**Task statement**
Copy all lines that contain the word "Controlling".

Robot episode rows
☆ ☆ ☆ ☆ ☆ ☆ ☆
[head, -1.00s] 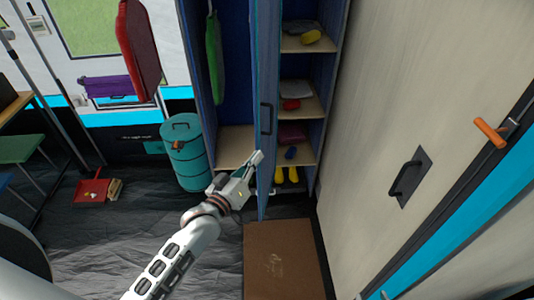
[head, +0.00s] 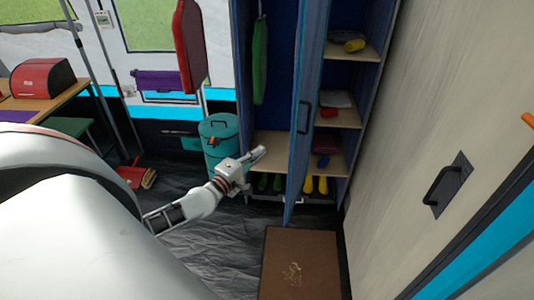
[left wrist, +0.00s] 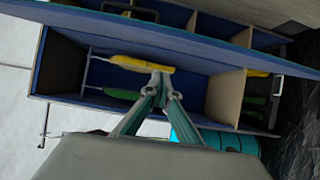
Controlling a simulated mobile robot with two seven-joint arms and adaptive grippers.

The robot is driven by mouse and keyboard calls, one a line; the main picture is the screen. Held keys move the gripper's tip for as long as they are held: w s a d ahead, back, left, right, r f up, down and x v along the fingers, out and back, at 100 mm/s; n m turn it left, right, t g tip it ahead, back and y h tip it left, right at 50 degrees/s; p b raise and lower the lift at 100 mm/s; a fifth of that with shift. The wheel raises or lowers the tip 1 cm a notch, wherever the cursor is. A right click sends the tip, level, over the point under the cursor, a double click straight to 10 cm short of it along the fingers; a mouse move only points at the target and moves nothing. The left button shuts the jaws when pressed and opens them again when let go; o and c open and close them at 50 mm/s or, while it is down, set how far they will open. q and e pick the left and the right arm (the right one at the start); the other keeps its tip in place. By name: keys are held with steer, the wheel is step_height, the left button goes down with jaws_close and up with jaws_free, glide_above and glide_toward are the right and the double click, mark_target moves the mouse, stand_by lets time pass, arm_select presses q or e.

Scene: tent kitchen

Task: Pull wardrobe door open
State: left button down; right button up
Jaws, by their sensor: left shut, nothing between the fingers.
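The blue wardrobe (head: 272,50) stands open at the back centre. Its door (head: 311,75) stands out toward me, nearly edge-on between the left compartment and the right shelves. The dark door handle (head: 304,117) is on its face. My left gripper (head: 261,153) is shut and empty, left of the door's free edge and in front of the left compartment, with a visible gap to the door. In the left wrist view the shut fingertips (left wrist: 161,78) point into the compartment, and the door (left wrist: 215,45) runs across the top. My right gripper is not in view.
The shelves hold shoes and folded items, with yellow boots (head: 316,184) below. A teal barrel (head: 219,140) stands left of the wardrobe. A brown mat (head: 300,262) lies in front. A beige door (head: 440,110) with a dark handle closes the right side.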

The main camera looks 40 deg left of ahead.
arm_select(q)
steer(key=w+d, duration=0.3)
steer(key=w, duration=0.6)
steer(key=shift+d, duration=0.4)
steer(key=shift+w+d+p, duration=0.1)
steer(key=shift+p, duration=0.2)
☆ ☆ ☆ ☆ ☆ ☆ ☆
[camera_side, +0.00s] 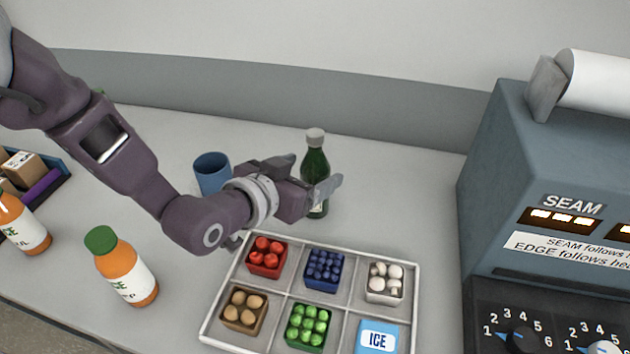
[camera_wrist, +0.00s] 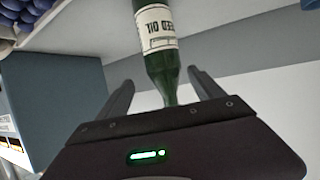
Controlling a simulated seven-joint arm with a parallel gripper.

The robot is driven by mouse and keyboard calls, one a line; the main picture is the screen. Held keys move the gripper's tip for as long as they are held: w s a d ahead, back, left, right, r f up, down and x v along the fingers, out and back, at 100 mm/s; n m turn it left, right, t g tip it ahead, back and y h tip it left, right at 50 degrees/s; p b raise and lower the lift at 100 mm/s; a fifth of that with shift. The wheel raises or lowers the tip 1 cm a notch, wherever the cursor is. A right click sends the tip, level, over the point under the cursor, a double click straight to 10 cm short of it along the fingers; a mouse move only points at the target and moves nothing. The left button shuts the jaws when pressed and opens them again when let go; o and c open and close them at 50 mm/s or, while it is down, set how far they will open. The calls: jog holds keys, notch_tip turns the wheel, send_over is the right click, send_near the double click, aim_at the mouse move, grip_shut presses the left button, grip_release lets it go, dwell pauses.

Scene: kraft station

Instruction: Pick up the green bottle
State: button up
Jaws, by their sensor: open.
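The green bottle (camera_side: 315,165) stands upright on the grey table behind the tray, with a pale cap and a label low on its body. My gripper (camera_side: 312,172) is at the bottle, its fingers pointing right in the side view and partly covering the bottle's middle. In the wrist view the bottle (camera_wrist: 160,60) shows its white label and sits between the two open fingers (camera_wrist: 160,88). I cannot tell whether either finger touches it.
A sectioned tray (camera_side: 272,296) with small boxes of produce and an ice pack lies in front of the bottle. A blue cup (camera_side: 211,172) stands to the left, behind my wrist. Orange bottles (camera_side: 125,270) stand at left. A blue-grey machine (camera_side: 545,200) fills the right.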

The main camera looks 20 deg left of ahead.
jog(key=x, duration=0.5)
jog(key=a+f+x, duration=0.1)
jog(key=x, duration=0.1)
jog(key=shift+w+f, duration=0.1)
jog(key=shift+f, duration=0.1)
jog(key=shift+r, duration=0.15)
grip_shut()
☆ ☆ ☆ ☆ ☆ ☆ ☆
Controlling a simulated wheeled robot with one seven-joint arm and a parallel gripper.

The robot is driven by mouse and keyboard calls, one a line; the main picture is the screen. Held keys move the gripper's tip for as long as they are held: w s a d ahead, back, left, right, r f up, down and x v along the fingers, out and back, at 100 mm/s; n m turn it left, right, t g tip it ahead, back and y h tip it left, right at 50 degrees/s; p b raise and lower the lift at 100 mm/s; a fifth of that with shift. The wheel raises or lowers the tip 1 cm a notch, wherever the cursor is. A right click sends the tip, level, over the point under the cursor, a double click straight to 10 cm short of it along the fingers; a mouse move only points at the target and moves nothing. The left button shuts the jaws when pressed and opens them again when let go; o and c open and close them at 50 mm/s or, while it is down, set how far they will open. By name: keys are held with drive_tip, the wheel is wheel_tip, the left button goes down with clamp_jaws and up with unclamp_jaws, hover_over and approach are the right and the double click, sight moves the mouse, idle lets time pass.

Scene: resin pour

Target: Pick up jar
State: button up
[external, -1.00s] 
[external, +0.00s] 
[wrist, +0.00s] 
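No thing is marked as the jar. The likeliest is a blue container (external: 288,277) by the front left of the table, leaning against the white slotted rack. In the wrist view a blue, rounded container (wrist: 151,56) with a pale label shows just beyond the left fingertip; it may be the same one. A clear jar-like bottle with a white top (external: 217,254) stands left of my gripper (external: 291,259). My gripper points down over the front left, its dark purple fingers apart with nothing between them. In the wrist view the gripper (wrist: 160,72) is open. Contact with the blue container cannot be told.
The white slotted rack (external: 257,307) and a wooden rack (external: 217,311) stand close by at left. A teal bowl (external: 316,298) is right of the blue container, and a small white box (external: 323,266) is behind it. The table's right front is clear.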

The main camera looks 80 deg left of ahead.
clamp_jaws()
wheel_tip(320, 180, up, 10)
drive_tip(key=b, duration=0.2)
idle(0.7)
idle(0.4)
☆ ☆ ☆ ☆ ☆ ☆ ☆
**Output for this task**
Controlling a simulated mobile robot with two seven-joint arms and adaptive grippers.
Controlling a simulated seven-joint arm with a parallel gripper.
Controlling a simulated wheeled robot with one seven-joint arm and a parallel gripper.

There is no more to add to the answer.